The Fat Studies Reader, a collection of essays to which GW English graduate student Julia McCrossin contributed a piece, was mentioned in a recent New Yorker article:

So what’s wrong with putting on an extra pound, or ten pounds, or, for that matter, a hundred and ten? According to the contributors to “The Fat Studies Reader” (forthcoming from New York University; $27), nothing. The movement known variously as “size acceptance,” “fat acceptance,” “fat liberation,” and “fat power” has been around for more than four decades; in 1967, at a “fat-in” staged in Central Park, participants vilified Twiggy, burned diet books, and handed out candy. More recently, fat studies has emerged as a field of scholarly inquiry; four years ago, the Popular Culture Association/American Cultural Association added a fat-studies component to its national conferences, and in 2006 Smith College hosted a three-day seminar titled “Fat and the Academy.”

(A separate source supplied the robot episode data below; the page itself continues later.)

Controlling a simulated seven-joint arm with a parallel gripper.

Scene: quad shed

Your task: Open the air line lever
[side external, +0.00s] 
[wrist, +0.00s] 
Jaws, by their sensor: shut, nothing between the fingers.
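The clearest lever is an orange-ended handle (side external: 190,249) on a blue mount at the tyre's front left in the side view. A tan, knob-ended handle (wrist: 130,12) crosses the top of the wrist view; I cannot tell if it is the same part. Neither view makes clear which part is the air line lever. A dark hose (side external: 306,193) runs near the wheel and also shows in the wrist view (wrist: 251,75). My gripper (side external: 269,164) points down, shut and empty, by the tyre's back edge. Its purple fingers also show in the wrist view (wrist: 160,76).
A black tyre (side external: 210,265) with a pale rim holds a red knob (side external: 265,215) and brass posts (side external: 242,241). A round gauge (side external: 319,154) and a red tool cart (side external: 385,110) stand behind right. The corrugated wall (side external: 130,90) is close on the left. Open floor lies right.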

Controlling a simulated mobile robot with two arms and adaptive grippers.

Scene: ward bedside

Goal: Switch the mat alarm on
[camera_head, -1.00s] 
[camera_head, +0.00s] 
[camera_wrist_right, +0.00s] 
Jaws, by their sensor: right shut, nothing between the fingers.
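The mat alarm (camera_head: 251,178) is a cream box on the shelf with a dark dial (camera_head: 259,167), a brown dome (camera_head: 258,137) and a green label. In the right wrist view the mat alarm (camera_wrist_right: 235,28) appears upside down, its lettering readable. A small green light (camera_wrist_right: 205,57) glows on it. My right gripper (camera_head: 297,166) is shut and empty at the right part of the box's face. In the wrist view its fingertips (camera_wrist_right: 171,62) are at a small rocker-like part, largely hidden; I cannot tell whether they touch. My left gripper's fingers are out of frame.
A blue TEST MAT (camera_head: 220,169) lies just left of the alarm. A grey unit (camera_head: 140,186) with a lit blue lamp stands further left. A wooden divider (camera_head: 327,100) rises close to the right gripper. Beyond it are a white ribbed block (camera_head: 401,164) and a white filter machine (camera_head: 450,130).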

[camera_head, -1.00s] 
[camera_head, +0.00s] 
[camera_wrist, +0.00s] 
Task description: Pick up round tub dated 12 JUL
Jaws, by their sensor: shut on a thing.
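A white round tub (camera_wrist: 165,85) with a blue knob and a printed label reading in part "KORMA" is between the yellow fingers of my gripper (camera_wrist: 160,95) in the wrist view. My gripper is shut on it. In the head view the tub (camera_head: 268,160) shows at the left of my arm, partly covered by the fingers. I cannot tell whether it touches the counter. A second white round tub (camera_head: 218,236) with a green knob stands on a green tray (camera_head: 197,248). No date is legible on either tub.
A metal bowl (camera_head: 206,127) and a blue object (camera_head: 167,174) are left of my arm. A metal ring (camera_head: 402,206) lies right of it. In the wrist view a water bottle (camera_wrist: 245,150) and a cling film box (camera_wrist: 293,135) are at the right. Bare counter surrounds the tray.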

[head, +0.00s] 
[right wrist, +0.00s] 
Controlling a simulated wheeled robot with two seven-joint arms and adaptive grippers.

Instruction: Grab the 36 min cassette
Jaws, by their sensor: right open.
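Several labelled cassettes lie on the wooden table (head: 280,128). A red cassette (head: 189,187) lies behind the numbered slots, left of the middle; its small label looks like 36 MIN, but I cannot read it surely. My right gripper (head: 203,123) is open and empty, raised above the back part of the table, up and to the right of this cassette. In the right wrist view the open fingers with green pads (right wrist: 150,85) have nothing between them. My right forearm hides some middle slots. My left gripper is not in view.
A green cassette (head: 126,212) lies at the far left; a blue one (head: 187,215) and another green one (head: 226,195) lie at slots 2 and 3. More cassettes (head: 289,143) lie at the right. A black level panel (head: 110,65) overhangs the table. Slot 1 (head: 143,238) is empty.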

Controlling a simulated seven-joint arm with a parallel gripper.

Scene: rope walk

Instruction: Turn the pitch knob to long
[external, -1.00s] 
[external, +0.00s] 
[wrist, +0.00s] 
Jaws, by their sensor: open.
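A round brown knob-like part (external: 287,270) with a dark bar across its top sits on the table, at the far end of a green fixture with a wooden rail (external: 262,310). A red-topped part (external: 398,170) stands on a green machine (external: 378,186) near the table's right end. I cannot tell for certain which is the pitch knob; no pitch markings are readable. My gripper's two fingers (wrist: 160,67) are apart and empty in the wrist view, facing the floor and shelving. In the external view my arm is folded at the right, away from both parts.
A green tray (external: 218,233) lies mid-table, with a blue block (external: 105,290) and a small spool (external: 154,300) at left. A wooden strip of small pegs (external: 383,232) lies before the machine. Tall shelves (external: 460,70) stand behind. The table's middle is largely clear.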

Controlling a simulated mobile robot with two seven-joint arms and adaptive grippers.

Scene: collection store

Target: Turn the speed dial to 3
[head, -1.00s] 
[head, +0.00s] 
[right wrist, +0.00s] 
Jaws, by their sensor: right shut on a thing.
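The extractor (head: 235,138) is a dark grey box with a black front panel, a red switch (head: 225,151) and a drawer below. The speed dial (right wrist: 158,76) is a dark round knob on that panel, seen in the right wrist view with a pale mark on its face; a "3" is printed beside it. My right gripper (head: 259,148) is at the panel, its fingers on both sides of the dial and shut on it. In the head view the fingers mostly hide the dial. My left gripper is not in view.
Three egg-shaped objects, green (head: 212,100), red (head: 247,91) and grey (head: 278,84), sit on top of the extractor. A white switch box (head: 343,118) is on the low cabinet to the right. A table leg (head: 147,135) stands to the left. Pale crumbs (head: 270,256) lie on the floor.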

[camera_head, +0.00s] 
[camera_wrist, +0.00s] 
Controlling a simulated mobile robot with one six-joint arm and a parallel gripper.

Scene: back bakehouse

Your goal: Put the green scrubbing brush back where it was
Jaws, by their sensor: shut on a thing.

Among the founding principles of the discipline is that weight is not a dietary issue but a political one. “Fat studies is a radical field, in the sense that it goes to the root of weight-related belief systems,” Marilyn Wann, who describes herself as five feet four and two hundred and eighty-five pounds, writes in her foreword to the “Reader.” Kathleen LeBesco, a communications professor at Marymount Manhattan College and another contributor, has put it this way:

Fat people are widely represented in popular culture and in interpersonal interactions as revolting—they are agents of abhorrence and disgust. But if we think about “revolting” in a different way . . . in terms of overthrowing authority, rebelling, protesting, and rejecting, then corpulence carries a whole new weight as a subversive cultural practice.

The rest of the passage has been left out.